→ **Data rows**:
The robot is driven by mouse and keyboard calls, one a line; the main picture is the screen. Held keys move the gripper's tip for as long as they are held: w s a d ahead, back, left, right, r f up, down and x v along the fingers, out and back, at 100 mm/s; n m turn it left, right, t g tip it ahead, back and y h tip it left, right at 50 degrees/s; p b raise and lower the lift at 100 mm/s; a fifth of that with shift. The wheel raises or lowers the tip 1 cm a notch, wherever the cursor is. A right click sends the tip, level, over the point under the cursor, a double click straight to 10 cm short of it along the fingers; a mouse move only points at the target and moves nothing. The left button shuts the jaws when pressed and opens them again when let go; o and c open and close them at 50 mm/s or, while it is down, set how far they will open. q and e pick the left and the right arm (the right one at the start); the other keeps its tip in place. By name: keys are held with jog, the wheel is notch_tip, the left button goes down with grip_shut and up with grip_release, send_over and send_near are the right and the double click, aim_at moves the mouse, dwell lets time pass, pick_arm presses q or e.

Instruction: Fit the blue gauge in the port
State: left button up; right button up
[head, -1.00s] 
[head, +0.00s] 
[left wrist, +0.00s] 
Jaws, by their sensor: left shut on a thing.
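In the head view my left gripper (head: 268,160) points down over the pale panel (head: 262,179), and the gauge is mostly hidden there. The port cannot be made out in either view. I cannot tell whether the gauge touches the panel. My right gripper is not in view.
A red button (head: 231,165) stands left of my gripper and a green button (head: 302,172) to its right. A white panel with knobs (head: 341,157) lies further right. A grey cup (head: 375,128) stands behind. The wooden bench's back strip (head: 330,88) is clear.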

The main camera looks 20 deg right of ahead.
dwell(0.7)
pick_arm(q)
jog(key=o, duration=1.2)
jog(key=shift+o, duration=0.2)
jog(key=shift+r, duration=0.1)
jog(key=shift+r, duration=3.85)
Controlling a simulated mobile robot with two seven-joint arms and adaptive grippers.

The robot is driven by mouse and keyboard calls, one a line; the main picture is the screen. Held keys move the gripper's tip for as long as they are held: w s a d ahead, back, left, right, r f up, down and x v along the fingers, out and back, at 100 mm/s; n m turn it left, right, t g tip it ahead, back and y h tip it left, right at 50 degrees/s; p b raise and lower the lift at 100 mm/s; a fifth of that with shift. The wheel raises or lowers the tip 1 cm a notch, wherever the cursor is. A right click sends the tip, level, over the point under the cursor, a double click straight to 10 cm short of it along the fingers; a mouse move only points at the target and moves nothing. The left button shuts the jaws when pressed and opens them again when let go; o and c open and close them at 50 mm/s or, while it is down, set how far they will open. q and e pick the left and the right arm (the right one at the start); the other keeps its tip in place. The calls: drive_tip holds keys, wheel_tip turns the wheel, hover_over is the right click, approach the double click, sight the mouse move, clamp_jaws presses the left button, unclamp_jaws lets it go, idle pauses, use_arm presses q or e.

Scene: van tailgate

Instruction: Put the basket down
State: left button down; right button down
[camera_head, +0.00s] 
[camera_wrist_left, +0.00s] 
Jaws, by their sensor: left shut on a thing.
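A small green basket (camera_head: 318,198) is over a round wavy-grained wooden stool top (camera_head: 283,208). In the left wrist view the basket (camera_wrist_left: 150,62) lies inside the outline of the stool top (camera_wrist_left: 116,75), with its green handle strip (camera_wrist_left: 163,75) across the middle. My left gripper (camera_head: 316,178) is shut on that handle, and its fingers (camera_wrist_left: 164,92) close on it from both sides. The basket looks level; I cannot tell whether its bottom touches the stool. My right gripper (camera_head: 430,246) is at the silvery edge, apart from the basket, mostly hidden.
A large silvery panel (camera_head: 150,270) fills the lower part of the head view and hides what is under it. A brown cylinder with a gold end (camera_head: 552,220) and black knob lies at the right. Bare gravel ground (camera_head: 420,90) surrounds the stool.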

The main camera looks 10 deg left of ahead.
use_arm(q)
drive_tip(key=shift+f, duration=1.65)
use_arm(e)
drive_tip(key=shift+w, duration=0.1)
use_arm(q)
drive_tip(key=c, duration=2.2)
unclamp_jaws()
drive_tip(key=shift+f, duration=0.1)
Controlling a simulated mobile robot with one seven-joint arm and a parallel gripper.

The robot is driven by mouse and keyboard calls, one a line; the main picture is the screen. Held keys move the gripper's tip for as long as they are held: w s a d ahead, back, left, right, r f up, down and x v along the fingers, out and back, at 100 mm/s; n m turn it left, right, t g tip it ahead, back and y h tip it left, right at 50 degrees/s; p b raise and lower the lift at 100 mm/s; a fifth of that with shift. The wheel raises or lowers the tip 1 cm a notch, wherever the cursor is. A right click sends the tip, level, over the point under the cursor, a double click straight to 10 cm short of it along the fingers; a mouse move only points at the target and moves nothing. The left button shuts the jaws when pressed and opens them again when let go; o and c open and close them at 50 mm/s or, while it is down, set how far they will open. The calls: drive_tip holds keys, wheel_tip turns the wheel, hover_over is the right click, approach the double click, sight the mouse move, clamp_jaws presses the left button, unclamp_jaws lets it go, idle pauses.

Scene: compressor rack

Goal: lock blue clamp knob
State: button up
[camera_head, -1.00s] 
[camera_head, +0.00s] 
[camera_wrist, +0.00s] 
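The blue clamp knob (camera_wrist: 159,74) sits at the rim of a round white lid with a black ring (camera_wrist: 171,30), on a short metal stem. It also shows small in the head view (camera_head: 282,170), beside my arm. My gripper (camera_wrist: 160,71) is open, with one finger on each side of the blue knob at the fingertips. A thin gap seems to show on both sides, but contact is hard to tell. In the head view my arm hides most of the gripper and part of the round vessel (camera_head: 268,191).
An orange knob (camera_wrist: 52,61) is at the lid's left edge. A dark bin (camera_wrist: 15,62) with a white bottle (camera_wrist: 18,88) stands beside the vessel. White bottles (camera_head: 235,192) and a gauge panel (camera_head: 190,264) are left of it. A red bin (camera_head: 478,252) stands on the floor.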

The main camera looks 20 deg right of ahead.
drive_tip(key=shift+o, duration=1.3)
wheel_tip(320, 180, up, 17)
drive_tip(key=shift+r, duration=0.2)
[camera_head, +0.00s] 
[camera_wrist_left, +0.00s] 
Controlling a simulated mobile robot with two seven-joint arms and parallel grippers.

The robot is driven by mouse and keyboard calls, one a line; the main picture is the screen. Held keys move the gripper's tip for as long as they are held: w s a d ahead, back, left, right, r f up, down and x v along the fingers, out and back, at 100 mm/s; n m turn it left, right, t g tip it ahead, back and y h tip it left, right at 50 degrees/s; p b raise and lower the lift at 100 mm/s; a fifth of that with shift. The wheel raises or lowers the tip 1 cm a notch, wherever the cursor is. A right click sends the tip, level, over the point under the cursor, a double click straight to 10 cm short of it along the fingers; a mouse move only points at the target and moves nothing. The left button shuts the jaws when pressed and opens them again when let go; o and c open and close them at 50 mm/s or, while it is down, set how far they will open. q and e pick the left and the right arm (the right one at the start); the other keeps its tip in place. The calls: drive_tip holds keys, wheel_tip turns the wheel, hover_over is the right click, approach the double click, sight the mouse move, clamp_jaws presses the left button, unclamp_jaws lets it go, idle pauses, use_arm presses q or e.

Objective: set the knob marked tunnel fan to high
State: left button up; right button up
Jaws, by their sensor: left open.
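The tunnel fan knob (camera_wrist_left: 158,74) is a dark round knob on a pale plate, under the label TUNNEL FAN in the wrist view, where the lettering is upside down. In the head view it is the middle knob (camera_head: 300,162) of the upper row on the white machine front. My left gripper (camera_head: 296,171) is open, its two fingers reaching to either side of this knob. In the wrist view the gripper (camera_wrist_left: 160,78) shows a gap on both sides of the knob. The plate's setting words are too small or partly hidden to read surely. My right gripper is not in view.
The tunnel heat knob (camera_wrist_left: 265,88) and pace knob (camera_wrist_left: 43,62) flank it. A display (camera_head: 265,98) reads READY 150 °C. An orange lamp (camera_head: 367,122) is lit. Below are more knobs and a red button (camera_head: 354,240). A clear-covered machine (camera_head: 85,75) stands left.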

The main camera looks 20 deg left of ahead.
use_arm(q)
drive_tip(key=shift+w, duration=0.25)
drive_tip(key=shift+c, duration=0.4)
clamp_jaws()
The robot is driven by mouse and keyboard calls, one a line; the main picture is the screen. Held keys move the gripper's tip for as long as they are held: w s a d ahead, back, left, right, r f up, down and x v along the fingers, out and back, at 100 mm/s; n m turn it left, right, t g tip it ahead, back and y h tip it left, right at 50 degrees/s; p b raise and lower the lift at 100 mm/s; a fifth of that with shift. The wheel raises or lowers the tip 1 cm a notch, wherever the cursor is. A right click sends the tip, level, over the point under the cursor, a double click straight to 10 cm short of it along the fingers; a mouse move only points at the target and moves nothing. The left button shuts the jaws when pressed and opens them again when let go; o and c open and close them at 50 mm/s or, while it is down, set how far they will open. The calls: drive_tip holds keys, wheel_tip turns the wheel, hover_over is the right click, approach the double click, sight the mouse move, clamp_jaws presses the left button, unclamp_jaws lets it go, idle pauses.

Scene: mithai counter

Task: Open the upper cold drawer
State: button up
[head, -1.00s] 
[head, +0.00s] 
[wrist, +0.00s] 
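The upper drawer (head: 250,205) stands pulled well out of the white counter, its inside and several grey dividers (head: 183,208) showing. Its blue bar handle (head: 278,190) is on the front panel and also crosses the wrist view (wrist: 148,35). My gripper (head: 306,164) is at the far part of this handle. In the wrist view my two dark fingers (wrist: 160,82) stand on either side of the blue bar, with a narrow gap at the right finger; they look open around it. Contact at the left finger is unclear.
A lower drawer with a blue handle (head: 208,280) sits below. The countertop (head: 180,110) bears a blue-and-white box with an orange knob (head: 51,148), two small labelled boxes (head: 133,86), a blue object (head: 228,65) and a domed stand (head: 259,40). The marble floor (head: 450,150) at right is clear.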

→ **Written exercise**: Find the word "Scene" and list each line it appears in.

→ **Reply**:
Scene: van tailgate
Scene: compressor rack
Scene: mithai counter

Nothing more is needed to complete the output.